--- DATA SHOWN ---
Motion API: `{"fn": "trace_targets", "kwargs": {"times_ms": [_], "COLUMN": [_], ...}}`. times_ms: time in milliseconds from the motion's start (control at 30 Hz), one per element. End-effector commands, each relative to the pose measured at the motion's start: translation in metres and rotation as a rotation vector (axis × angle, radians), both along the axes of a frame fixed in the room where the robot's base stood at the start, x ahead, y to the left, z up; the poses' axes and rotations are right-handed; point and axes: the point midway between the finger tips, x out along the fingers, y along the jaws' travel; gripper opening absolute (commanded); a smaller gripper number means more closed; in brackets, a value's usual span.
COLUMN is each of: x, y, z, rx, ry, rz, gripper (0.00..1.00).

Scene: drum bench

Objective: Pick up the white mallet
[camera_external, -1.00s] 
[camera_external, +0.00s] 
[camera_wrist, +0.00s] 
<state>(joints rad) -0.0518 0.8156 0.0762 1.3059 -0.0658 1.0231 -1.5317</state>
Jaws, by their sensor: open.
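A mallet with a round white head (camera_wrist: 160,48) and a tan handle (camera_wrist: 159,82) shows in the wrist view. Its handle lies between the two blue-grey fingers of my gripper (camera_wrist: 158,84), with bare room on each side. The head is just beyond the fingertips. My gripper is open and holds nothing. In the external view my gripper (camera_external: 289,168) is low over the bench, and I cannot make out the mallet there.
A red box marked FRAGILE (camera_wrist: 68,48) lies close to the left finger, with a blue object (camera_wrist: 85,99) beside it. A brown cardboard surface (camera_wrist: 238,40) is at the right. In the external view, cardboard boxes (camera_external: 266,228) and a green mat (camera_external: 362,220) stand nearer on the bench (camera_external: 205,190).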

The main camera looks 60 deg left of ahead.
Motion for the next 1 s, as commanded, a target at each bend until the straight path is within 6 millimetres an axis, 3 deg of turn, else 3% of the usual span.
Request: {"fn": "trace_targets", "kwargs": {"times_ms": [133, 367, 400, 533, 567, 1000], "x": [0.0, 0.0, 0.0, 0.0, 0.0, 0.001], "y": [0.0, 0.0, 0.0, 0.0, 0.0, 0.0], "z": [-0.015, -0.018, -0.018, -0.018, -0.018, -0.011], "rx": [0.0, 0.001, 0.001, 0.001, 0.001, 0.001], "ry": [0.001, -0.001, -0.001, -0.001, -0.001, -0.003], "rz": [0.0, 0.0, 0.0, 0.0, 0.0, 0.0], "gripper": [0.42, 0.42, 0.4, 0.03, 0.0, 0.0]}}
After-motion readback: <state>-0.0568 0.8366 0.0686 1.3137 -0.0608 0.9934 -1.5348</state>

--- REQUIRED WORK ---
Print, please, the lines from the first line of the material through the line that contains "[camera_external, -1.00s]", exactly as written and with nothing added.

--- SOLUTION ---
Motion API: `{"fn": "trace_targets", "kwargs": {"times_ms": [_], "COLUMN": [_], ...}}`. times_ms: time in milliseconds from the motion's start (control at 30 Hz), one per element. End-effector commands, each relative to the pose measured at the motion's start: translation in metres and rotation as a rotation vector (axis × angle, radians), both along the axes of a frame fixed in the room where the robot's base stood at the start, x ahead, y to the left, z up; the poses' axes and rotations are right-handed; point and axes: the point midway between the finger tips, x out along the fingers, y along the jaws' travel; gripper opening absolute (commanded); a smaller gripper number means more closed; in brackets, a value's usual span.
COLUMN is each of: x, y, z, rx, ry, rz, gripper (0.00..1.00).

Scene: drum bench

Objective: Pick up the white mallet
[camera_external, -1.00s] 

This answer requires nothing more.